Gut Instinct: Roll With It

Written by Joshua M. Bernstein on . Posted in Breaking News, Eat & Drink, Opinion and Column, Posts.


NEW YORK IS caught in the claws of lobster fever, the latest stop on the city’s food trend bus. One minute, folks are frothing over the latest Pat LaFriedablend burger. The next, everyone’s gone gaga for fried chicken or perhaps pizza with a crust as thin as my patience for dealing with fleeting fads.

As a grub and grog journalist, I’m duty bound to ID trends, then call bullshit the instant restaurants board the bandwagon. Food trucks and meatballs, methinks you’ve jumped the shark. Let me tell you, covering food trends can be a tedious, ceaseless merry-go-round. New York is unable to appreciate superlative standbys. “New” rules the urban roost, and the city’s old roosters barely merit a mention until they’re sentenced to the chopping block. May I sing you another Mars Bar requiem?

Some cranky mornings, especially when I’ve nixed my second java jolt, it’s tough not to be jaded. My eyes glaze over at the press releases tidal-waving into my inbox, each touting its restaurant’s munching merits. During these blue moods, I can barely muster the enthusiasm to pull on pants and hit Lower East Side soba shop Cocoron, or perhaps Kin Shop, the Thai hot spot in the West Village. “Would you like another glass of white whine?” my wife says, throwing my favorite comeback in my face. I know hunting out restaurants and bars is hardly on par with, say, being embedded in Iraq, but it can be tiring. Some days, I crave General Tso’s chicken from my local Chinese grease pit or a couple of tacos from Chavella’s around the corner from my Prospect Heights apartment. I’m 33; I like the occasional creature comfort.

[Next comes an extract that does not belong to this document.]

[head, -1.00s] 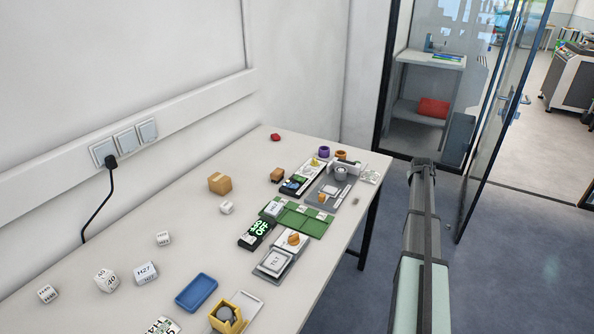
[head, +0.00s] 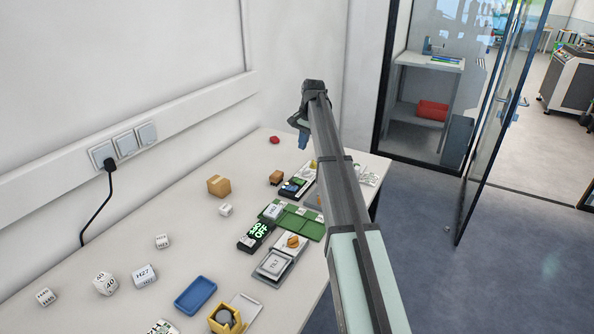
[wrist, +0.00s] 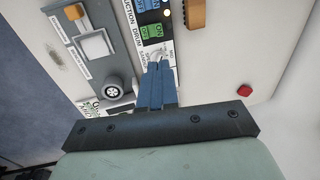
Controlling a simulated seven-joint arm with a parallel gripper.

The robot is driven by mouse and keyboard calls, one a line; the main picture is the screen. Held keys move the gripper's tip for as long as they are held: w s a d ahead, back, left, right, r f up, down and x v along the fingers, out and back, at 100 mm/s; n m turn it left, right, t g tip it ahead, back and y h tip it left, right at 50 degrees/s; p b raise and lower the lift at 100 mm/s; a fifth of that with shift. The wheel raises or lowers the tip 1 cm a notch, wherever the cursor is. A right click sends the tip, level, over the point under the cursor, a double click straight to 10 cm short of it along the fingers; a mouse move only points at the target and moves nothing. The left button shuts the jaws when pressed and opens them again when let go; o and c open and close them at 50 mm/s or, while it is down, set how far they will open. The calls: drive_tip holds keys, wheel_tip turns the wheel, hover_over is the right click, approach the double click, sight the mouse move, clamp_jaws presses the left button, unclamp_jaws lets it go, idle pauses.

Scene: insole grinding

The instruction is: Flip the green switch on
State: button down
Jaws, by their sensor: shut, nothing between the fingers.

Or, more appropriately, I like eating the occasional creature, which neatly brings me back to lobster. Though I find picking the boiled sea critter apart as pleasurable as a proctology exam, I do fancy the occasional lobster roll. My favorites are from Red Hook Lobster Pound and Luke’s Lobster. They’re similar in that they both source Maine crustaceans and offer rolls untainted by that white devil, mayonnaise. Look, mayo is a four-letter word for a reason. Too often, restaurants treat the condiment like spackle or use it as binding agent in gloppy salads—including lobster. If I were king of the caloric universe, I’d blackball the white stuff.

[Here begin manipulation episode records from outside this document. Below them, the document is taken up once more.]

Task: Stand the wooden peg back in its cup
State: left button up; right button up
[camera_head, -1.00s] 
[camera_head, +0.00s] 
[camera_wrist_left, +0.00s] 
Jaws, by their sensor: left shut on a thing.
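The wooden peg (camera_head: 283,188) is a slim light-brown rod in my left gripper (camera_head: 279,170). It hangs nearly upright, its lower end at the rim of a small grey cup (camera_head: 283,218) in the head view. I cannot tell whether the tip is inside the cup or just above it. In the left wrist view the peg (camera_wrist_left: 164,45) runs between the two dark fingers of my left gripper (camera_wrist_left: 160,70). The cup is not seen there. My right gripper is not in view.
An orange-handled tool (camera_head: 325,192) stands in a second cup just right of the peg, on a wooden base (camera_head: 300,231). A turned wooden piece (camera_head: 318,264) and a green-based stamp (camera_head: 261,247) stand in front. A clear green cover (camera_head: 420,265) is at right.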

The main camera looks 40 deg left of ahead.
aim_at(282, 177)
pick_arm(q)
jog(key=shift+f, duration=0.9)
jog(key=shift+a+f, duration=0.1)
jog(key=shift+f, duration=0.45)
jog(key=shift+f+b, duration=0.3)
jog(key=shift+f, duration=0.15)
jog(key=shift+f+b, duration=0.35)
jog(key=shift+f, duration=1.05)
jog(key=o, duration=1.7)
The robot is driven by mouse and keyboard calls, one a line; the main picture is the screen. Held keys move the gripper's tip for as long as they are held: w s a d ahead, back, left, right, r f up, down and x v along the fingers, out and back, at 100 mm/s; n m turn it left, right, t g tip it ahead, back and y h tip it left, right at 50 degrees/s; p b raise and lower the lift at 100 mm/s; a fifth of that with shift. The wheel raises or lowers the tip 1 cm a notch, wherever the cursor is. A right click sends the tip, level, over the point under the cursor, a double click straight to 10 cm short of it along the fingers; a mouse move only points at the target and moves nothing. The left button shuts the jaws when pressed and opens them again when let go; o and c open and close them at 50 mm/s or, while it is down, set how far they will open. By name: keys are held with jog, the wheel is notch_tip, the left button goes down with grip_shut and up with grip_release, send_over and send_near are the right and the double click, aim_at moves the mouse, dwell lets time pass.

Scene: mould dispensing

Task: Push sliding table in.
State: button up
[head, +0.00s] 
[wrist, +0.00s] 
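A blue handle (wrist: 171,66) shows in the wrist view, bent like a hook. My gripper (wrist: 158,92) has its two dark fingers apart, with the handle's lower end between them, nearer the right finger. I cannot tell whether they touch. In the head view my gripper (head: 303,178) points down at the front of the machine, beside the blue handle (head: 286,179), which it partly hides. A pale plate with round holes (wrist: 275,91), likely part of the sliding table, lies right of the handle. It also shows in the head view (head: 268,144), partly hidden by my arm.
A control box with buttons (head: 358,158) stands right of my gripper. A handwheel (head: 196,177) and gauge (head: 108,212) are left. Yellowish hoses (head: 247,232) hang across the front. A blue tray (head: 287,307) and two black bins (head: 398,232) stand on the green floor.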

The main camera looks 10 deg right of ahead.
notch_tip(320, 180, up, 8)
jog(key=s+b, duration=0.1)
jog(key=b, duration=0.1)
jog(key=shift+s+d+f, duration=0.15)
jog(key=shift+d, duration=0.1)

Thus began last week’s quest to eat a mayo-free lobster roll in Maine. It was a couple of days after my wedding in Portland, and my newly minted wife and I were decompressing at a lake house. Rain was dumping like cats and dogs, so we put our Corgi-Chihuahua mix Sammy into a car and steered up scenic Route 1 to Wiscasset. It’s a tiny town with an outsized rep, thanks to Red’s Eats. Each summer, thousands of lobster lovers flock to this food stand about the size of a soccer mom’s van. The attraction is what many claim to be Maine’s best lobster roll. In a physicsdefying feat, Red’s cooks shoehorn a full lobster’s worth of flesh into each griddled, split-top hot dog bun. To find out if the fatman-in-a-little-suit routine was any good, my wife and I queued up behind 50-odd people. Did I mention that it was raining?

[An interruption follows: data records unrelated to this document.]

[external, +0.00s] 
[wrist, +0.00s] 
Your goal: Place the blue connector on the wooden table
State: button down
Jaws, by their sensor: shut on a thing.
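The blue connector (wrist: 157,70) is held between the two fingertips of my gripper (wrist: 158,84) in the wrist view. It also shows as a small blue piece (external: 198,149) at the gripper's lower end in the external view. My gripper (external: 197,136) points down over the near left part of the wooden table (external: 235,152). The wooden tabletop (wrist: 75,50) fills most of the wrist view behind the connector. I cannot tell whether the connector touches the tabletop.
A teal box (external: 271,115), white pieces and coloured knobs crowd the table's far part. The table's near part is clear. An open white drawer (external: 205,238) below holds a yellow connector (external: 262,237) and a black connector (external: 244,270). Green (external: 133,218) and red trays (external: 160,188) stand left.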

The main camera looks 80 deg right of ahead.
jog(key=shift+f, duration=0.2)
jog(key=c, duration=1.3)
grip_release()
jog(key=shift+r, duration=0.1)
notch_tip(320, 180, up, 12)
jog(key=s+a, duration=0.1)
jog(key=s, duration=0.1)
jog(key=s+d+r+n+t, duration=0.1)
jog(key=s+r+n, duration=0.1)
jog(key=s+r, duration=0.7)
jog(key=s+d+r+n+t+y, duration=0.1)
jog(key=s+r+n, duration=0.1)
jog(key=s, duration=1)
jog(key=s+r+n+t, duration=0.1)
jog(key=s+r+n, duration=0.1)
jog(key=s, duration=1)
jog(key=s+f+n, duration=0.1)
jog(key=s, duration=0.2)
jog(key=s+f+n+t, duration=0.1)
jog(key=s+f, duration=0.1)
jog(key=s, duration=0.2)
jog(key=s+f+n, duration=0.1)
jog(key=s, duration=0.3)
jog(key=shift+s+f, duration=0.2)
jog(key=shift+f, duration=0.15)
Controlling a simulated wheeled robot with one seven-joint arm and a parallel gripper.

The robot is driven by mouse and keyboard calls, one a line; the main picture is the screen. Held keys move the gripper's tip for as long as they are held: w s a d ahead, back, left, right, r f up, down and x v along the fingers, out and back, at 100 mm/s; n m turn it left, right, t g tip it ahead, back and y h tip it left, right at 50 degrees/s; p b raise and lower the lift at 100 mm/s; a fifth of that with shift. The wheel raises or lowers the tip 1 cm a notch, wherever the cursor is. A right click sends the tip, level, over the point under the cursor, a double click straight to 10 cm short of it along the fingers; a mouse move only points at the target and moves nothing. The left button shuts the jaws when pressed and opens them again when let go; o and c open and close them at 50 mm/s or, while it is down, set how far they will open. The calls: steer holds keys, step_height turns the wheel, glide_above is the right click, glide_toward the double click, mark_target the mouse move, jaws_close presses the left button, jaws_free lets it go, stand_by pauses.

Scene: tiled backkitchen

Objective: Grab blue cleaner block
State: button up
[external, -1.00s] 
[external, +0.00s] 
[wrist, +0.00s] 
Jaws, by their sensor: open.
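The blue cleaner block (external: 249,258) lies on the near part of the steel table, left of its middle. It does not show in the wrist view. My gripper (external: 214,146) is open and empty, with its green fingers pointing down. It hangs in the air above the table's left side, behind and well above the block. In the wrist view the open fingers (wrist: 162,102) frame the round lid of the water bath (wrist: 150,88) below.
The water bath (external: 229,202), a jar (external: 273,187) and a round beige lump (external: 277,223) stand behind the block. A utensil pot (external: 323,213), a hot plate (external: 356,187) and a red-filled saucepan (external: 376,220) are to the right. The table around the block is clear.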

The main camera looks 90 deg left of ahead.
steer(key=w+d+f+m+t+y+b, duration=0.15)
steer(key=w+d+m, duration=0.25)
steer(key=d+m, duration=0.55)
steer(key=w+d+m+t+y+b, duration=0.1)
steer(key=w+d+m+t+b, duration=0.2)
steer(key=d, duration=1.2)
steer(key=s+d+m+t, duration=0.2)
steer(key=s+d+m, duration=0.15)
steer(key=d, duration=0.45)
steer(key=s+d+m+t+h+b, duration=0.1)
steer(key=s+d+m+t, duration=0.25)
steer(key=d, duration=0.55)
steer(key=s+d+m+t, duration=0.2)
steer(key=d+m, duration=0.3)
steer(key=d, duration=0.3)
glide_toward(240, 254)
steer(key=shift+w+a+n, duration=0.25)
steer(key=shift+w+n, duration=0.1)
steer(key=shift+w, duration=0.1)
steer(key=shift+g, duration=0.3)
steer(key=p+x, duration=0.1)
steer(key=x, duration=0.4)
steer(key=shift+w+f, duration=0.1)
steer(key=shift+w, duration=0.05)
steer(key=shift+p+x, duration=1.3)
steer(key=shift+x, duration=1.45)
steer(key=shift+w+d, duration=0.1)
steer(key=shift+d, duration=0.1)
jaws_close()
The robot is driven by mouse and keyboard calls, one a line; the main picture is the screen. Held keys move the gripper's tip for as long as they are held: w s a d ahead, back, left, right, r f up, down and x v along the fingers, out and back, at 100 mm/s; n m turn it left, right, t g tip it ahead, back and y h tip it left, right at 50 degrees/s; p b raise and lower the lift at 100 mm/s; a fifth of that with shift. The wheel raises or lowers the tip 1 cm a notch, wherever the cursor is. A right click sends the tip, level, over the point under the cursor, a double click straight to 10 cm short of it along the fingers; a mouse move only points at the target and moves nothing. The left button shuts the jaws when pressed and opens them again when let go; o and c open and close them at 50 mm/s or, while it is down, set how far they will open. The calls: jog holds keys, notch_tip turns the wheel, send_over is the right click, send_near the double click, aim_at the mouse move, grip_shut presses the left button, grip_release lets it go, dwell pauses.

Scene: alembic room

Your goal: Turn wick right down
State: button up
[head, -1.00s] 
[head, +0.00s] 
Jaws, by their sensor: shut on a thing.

“This had better be worth getting soaked to my socks,” I muttered to my wife, rain splashing down on my red Vans and silver wedding ring alike. Customers inched forward like maple syrup flowing from a tree. Ten minutes became 30, which somersaulted into 45. Moments before my New York patience expired, we reached the cashier.

“Two lobster rolls, please,” I ordered, paying the day’s market price: $15.75 apiece. Through the window, I watched as a cook took two griddled buns and filled them with massive chunks of red-and-white meat, claws and even a whole tail. They were wrapped in foil and delivered alongside containers of warm drawn butter—no mayo, mind you. “You’ll want these too,” the cheerful counter lady said, passing me a palmful of wet naps.

We ferried the monstrosities to our car and unwrapped them on the dashboard, where they sat like beached whales. The rolls were too big to chomp, so we plucked out lobster bits and dipped them in the drawn butter. “Ohhhhh,” my wife groaned, a sound I had last heard on our wedding night. I mimicked her moans, butter dribbling down my face, lost in a lobster roll reverie that followed me back to New York.